In fact, according to Loew some indigenous groups consider Thanksgiving a national day of mourning.

Loew said looking at Thanksgiving from the perspective of Native Americans would help people face the darker side of America’s history.

Talking about diversity means going beyond race and ethnicity to include such things as different worldviews, gender and socio-economic status, Loew said.

However, despite the historical discrepancies involved with Thanksgiving, Loew said it still celebrates some of the same things those at the first Thanksgiving celebrated.

“It’s always been a holiday that celebrates the harvest, family and friends,” Loew said.

It is in the spirit of these traditions that UW students head home for the holidays, hoping to catch up with family, eat good food and just relax.

UW freshman Bridget O’Brien said her Thanksgiving traditions include eating dinner with her family and watching football.

This year, rather than join her extended family, the holiday will only include her nuclear family. O’Brien said as she has grown up watching football has become more important than watching parades.

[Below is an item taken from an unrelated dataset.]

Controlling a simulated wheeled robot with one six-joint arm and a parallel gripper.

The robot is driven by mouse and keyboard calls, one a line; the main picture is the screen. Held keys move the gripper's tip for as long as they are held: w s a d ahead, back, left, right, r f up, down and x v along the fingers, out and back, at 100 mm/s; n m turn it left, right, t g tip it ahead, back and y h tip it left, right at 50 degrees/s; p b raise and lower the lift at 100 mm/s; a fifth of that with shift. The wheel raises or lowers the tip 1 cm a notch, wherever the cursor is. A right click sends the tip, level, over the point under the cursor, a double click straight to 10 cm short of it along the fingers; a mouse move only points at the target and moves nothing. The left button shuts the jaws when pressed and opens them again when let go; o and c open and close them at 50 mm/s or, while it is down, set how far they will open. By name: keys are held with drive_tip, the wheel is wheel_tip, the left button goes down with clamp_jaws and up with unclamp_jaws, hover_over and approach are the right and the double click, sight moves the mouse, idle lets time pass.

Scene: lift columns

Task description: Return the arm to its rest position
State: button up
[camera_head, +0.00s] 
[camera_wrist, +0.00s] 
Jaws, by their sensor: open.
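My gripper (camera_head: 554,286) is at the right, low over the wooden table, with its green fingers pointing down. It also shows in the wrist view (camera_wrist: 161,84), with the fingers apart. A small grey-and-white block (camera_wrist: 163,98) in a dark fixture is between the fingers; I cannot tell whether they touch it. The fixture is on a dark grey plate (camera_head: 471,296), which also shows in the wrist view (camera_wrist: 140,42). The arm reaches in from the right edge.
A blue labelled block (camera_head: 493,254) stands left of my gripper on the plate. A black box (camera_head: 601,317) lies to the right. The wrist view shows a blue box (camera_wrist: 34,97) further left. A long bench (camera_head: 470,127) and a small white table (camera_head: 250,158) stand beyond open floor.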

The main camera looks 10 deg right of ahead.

Also gathering in a smaller group is UW junior Becky Kovalaske, who said her extended family has not met in such a large group since her grandmother passed away.

She still looks forward to going home for Thanksgiving dinner with her family, though, and also for having time off school.

Kovalaske said despite the years since the first Thanksgiving, it is still a family-oriented holiday.

“It’s a celebration and an excuse to see all your family… it’s good,” Kovalaske said.

The food is what UW freshman Billy Garcia said he looks forward to most, even though “it’s nothing out of the ordinary” such as turkey, mashed potatoes, stuffing and sweet potato casserole with little marshmallows on top.

Garcia’s Thanksgiving has changed in that the food has gotten better each year, thanks to the culinary skills of his mother and aunt. His family continues to grow, which also makes the holiday special.